I did a little 5lb er as a test run Sat. It cooked well but the dalmatian rub was too peppery for the family's tastes. Scraped off the rub and it was tender and juicy.
 
Paul - Thanks for your very kind comments. Here is the 30,000 foot view.

Package weight: 10.25 lbs
Trimmed weight: About 8.25 lbs

I seasoned it with Cow Cover rub from Kosmo's Q (commerical) and refrigerated it
overnight (about 12 hours).

I fired up my UDS at 375* with a blend of Kingsford Competition, Kingsford blue
bag, mesquite lump and some cherry chunks. I've found that this works
exceptionally well for brisket.

The brisket went on, fat-side-down for two and a half hours.

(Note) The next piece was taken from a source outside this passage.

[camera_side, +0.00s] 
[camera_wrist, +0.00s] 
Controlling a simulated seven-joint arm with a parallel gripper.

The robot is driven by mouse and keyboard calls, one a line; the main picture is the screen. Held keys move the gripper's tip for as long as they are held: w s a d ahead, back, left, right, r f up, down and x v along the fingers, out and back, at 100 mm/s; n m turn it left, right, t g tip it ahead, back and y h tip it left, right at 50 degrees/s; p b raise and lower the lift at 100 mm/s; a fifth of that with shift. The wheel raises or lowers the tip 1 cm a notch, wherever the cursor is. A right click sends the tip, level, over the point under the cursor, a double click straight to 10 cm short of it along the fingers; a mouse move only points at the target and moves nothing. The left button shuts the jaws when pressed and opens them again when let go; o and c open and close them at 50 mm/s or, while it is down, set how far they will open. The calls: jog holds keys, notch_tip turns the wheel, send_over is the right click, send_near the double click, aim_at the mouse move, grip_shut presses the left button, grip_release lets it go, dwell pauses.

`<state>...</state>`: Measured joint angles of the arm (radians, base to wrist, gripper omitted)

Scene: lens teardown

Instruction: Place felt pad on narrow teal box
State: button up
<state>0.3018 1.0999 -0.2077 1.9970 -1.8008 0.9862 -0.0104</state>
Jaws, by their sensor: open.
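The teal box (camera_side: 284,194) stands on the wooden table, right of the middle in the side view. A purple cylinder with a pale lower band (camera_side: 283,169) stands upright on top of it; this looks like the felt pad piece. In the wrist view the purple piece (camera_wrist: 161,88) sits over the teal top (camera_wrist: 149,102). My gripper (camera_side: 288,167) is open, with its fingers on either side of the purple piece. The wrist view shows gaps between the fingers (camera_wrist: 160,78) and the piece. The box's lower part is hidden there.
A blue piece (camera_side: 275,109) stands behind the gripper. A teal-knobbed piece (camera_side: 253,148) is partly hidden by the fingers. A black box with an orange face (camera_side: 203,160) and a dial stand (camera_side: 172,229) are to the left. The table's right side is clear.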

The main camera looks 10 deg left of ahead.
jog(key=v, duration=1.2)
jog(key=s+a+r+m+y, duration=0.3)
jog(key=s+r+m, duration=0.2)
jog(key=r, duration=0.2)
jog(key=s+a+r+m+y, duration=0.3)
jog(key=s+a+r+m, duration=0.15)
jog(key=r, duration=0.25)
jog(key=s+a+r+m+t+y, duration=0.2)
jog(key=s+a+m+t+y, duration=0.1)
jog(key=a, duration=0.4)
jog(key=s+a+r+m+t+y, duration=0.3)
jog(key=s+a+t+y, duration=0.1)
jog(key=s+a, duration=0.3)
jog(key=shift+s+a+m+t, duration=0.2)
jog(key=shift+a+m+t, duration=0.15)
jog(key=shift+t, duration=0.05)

At that point it
was at 162* in the flat (just before it overlaps the point).

I drizzled both sides with honey as I wrapped it (fat side up) in a double-layer
of heavy-duty foil. I also added about 1/2 cup of beer to the foil.

It went back on the cooker for an hour.

At this point the temp was 198 in the same place on the flat.

I unwrapped it and combined the foil liquid with 1/3 cup Cattlemen's Original
sauce, 1/8 cup brown sugar and three tablespoons of cider vinegar.

I mopped both sides and returned it to the cooker.

I flipped and mopped both sides twice at 10-minute intervals.

That's it!

Since this was a graduation gift I didn't get to sample it. However, the guys that
I gave it to said it was the best brisket that they had ever tasted.